I say that Poincare had the geometric interpretation in 1905 because he had the 4-dimensional spacetime, the Minkowski metric, the Lorentz group of transformations preserving the metric, and the covariance of electromagnetic variables and equations. These concepts are the core of the geometric view, and Einstein had none of it.

One dictionary defines Talmudic as:
characterized by or making extremely fine distinctions; overly detailed or subtle; hairsplitting.
I don't doubt that the Talmud makes sense to those who study it. But to non-Jews, it is just an old obscure book of incomprehensible rules. The only analogy I see here is that you have to make some meaningless hairsplitting distinctions to give credit to Einstein.

It is curious that Gimbel mentions the phrase "Copernican Revolution", a phrase that Kuhn popularized for paradigm shifts.
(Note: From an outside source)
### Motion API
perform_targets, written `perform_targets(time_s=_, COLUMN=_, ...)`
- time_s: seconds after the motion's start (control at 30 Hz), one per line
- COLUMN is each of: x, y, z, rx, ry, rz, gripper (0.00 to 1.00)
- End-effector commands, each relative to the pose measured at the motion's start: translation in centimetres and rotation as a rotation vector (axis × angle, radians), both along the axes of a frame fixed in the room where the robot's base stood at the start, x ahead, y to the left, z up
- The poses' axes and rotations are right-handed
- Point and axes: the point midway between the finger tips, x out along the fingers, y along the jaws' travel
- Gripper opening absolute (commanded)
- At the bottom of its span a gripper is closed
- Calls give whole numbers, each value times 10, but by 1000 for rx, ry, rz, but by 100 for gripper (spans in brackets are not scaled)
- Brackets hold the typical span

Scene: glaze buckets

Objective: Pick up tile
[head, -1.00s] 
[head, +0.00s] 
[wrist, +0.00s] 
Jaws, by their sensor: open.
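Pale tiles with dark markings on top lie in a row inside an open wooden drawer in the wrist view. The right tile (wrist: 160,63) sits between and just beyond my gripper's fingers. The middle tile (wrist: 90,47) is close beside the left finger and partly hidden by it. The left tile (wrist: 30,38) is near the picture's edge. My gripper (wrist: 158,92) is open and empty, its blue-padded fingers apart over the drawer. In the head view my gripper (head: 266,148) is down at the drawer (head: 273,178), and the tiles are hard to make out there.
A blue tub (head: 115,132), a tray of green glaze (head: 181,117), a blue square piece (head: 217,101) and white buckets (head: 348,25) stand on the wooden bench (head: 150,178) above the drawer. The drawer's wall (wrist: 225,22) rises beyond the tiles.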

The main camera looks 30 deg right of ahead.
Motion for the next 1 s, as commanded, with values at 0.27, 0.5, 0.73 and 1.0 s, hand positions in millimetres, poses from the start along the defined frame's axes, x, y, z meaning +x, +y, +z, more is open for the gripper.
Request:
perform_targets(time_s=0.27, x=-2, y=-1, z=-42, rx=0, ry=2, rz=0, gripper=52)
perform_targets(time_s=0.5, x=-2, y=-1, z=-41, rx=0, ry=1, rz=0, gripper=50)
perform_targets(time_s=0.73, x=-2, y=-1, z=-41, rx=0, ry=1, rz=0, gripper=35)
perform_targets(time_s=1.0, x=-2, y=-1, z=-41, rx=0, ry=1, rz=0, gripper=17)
Poincare's long 1905 paper explicitly makes the analogy. It says that Lorentz is to Poincare as Ptolemy is to Copernicus. Thus Poincare boldly declared a new view. Einstein could not explain how his view differed from Lorentz's.

For full disclosure, I should mention that Gimbel has several pages criticizing the Conservapedia Counterexamples to Relativity, where my brother is an editor. I think that the list would be better called paradoxes and anomalies.

1 comment:

  1. I've studied the Talmud for years and I'm Jewish. It is not just incomprehensible for nonJews but for Jews as well. You have to learn it from a good teacher to understand just a little bit of it.

    I doubt Einstein ever learned Talmud from a serious teacher.